Re:It's all about technology (1)

azalin (67640) | about a year and a half ago | (#42907391)

you seem to have forgotten:
3) Conserving energy. By insulating houses and replacing ineffective systems it is relatively easy to save a lot of energy (and thereby CO2) without a negative impact on the standard of living. Actually good insulation improves living standards more often than not.
The problem here is that stuff like this needs investments (which pay off after a few years though). Rental houses will need some encouragement to do this, because the owner (the one paying for insulation) does not (directly) reap the benefits (lower electricity bills for people living there). On the long term people will prefer housing with higher energy standards (lower extra costs) if a choice exists and thereby provide a reason for the owner to upgrade.

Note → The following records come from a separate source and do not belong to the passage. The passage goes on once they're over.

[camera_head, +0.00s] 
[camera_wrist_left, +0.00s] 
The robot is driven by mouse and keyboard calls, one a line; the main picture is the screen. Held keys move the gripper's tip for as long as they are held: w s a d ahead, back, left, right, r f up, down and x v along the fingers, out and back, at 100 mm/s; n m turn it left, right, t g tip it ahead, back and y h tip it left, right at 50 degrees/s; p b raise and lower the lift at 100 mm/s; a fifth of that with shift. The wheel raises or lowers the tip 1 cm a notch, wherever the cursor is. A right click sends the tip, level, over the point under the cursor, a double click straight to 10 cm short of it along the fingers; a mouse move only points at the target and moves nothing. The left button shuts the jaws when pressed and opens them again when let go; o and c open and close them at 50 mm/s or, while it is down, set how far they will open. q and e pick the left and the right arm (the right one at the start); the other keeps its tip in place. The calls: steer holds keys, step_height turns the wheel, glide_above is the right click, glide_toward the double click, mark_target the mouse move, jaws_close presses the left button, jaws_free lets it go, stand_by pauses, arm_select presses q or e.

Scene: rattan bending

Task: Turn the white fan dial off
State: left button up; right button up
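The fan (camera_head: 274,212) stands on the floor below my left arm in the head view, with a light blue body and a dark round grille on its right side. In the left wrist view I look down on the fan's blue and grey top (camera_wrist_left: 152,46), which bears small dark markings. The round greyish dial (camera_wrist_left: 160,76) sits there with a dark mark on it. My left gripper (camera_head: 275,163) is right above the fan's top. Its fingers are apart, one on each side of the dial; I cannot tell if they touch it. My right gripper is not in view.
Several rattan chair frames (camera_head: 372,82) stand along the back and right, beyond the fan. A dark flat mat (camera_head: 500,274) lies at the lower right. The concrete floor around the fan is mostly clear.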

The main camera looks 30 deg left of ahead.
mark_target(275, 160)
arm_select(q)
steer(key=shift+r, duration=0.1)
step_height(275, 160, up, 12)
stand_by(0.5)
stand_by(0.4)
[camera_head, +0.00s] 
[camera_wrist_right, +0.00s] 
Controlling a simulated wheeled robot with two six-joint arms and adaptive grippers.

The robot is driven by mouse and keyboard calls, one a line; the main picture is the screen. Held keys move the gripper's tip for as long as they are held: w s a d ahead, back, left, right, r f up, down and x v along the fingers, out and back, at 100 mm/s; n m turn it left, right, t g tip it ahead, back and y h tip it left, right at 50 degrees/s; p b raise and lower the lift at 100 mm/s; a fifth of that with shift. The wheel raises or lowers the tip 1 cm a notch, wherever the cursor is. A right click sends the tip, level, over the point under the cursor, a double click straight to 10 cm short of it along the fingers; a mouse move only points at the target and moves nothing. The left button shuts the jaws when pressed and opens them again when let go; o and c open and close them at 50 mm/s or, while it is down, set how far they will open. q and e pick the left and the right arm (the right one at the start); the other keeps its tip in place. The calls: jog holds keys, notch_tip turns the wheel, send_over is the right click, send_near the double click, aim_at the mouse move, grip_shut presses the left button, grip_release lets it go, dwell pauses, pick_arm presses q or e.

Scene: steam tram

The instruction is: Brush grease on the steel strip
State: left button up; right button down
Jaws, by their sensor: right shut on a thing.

Re:It's all about technology (0)

Anonymous Coward | about a year and a half ago | (#42907437)

You are not saying that the government should interfere here, are you?

Only communists care for others!

Re:It's all about technology (0)

cffrost (885375) | about a year and a half ago | (#42907625)

Cutting CO2 mainly depends on technology (or cutting the standard of living, which most people don't want to do), aimed at two areas:

1) Non-emitting cars. Electric cars look more viable every day; it's not inconceivable that most people could be driving them by by 2050.

I'm not so sure... have you seen this review of the Tesla S? [nytimes.com] :o)

Dreamy (0)

Anonymous Coward | about a year and a half ago | (#42906875)

Sounds like they get to have their cake *and* eat it too. It's a miracle! Let's not kid ourselves: regardless of whether or not you personally think that it's worth it, important, essential, whatever--cutting CO2 emissions is extremely costly. Even 20 BILLION doesn't just grow on trees. It has to come from somewhere. It's all trade-offs. If your personal paradigm says it's worth 20 Billion, than you're unlikely to care if your taxes go up to cover the bill, and your ability to afford your "creature comforts" declines.

Re:Dreamy (1)

icebike (68054) | about a year and a half ago | (#42907061)

Agreed.

First thing I noticed was the Insulating Buildings.
Glibly thrown out there like it's cheap, quick, or even possible in a city the size of New York with a bazillion buildings of various ages.
It takes 6 months on a small two story building, and could take 6 years and hundreds of millions of dollars for any building over 20 floors.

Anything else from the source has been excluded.